Wendell — Noteworthy Incidents

Extracted from "History of the Connecticut Valley in Massachusetts, Volume II," by Louis H. Everts, 1879.



      In July, 1781, £40 hard money, were raised to defray charges that had arisen or might arise. At the same time a committee was chosen to purchase land for a burying-ground, who secured the ground which now adjoins the Congregational Church in Wendell Centre. The land was probably purchased from Jonathan Osgood, for which the town paid him £8 an acre. In November, 1782, it was voted to build a work-house, 18 feet by 30. The first stocks were built about March, 1786. In July following a dog-pound was ordered to be built, 30 feet square. In 1788 it was agreed in town-meeting that the right to vote in town affairs, should be possessed only by such persons as were in possession of landed interests.

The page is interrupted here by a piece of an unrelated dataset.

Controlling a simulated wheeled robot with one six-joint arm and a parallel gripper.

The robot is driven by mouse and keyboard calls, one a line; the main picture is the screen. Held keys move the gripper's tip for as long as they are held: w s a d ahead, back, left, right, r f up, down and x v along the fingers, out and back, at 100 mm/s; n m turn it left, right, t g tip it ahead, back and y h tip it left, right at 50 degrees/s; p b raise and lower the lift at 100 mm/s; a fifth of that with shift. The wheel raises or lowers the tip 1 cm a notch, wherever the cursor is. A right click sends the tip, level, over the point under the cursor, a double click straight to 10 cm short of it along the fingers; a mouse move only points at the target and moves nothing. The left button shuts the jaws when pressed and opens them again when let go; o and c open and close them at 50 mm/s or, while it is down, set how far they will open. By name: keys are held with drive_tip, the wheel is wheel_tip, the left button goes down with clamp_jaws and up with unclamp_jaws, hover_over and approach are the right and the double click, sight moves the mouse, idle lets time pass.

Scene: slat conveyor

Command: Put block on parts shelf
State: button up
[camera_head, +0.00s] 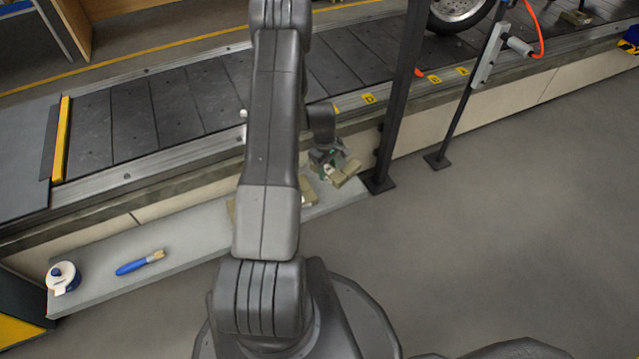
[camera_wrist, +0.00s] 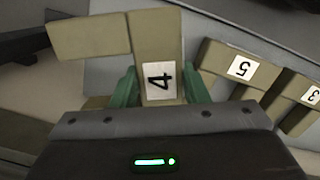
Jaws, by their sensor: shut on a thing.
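A tan block marked 4 (camera_wrist: 158,45) is between the green fingers of my gripper (camera_wrist: 160,88) in the wrist view. It has an angled shape, with an arm reaching left. In the head view my gripper (camera_head: 326,158) and the held block (camera_head: 344,174) show at the right end of the parts shelf (camera_head: 200,240), a long grey ledge below the conveyor. I cannot tell whether the block touches the shelf. Tan blocks marked 5 (camera_wrist: 236,68) and 3 (camera_wrist: 305,100) are to the right of the held block in the wrist view.
A tape roll (camera_head: 64,278) and a blue-handled brush (camera_head: 140,262) are on the shelf's left part. A dark post (camera_head: 398,110) stands close to the right of my gripper. The slat conveyor (camera_head: 130,115) runs behind. My arm hides part of the shelf.

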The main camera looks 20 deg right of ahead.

      J. Fisk and Daniel Porter were physicians in Wendell about 1786, and in the same year Thomas Atherton was a blacksmith there. These were probably the earliest representatives of those callings in Wendell's history. In December, 1790, about 40 persons (alluded to as laborers), and the wives of several of them, sought to take up their residences in Wendell without obtaining the town's consent, and they were accordingly notified by the town constable to depart from its limits.* A certain Lieut. Blodgett is mentioned in the records of 1800 as having had a blacksmith-shop in the town, but where is not mentioned.
      In 1812 the keeping of Terence Allen and her child (paupers) was put up at public vendue, and struck off to John Goss at a dollar a week. It was voted at the same time that "if any man will take the Widow Allen for $200, and exempt the town from any further expense, they will give said sum, the selectmen to superintend the matter."

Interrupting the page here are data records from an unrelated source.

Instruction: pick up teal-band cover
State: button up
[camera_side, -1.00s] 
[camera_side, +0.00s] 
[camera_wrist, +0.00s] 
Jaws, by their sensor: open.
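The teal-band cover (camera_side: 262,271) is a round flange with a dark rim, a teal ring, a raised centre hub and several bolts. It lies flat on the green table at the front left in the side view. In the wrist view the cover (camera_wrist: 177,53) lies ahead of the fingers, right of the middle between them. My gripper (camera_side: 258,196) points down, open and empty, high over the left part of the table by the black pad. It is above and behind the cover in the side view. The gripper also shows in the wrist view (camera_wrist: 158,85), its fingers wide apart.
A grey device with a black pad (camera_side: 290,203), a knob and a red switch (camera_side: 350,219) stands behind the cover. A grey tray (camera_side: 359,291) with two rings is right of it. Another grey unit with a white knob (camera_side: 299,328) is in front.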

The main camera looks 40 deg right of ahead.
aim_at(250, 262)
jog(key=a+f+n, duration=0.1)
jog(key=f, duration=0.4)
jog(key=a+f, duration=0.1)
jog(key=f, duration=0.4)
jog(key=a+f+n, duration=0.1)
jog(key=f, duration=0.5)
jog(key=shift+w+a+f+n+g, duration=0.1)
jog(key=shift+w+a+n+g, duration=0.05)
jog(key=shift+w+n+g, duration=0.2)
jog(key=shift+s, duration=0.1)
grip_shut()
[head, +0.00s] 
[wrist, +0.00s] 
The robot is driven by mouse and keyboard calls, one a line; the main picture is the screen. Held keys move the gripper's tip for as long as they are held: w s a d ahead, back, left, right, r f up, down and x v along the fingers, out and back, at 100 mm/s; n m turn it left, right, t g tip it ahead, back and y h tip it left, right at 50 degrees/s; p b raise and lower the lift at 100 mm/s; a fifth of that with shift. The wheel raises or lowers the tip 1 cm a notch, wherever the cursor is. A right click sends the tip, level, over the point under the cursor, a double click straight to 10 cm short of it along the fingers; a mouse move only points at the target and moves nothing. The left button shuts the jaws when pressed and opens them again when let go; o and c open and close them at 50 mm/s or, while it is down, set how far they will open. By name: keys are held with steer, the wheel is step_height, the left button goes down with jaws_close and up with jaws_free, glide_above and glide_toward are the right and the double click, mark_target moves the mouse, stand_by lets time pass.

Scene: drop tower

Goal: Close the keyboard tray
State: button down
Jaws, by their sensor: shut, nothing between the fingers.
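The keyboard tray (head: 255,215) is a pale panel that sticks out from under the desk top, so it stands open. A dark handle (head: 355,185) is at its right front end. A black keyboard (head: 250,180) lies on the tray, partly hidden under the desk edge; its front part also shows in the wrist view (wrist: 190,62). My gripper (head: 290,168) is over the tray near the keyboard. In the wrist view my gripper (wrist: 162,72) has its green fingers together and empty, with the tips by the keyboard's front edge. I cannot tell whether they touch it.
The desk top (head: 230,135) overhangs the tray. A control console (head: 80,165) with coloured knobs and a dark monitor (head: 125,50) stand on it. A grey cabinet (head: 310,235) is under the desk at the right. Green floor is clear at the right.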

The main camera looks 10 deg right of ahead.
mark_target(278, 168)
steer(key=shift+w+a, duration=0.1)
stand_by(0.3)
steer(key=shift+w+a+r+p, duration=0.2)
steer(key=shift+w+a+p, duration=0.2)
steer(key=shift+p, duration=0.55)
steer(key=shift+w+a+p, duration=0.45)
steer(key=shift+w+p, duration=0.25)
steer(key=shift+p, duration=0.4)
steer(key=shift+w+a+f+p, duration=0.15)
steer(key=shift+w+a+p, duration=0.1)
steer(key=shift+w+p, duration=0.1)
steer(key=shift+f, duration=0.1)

      The first road opened into the tract now occupied by Wendell was from Roadtown (Shutesbury) to the North End, in 1756. In the same year a road was opened through the south part, from Montague to New Salem. The old road from New Salem through what is now Wendell Centre to Montague was begun in 1762. Previous to 1850 the town had expended upward of $40,000 in constructing and repairing highways.

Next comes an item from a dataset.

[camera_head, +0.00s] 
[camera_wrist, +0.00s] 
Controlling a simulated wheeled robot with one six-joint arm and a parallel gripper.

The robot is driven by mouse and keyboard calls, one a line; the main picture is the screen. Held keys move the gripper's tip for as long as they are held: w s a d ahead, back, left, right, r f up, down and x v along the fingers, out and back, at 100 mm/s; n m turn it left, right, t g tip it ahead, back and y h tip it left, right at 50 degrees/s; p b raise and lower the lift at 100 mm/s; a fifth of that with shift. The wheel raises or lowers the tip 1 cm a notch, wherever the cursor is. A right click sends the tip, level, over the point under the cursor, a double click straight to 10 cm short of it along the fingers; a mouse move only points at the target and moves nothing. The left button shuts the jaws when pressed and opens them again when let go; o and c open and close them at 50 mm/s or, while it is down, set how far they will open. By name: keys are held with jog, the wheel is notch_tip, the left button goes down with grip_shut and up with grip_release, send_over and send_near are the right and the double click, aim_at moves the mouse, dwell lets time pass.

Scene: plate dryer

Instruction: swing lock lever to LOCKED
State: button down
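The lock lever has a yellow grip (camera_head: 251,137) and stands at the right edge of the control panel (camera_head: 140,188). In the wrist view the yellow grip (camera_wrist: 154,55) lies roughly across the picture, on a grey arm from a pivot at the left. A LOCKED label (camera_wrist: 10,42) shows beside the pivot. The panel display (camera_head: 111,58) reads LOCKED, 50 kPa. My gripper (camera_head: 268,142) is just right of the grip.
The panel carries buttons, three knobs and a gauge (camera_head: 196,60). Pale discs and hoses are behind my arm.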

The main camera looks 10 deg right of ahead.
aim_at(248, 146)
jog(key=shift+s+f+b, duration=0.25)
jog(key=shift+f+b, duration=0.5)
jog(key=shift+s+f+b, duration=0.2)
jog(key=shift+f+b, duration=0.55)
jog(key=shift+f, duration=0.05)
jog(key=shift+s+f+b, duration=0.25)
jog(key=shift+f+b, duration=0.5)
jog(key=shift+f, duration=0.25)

      Nathaniel Wilder, a Revolutionary soldier, of Wendell, lived to be the veritable "oldest inhabitant," his age at the time of his death, in 1851, being one hundred years and two days. Several of the citizens of the town served in the insurgent forces of Shays.
      The Congregational Church of Wendell observed its centennial Dec. 2, 1874, on which occasion the celebration was marked by an address of welcome by the pastor, Rev. B. B. Cutler; a historical discourse upon the town's rise and growth, by Rev. W. H. Beaman; a poem, by Dr. V. W. Leach; and a banquet at the town-hall.

*This was a mere formal notice, necessary to prevent them from being chargeable to this town if they became paupers. No one was driven out by it.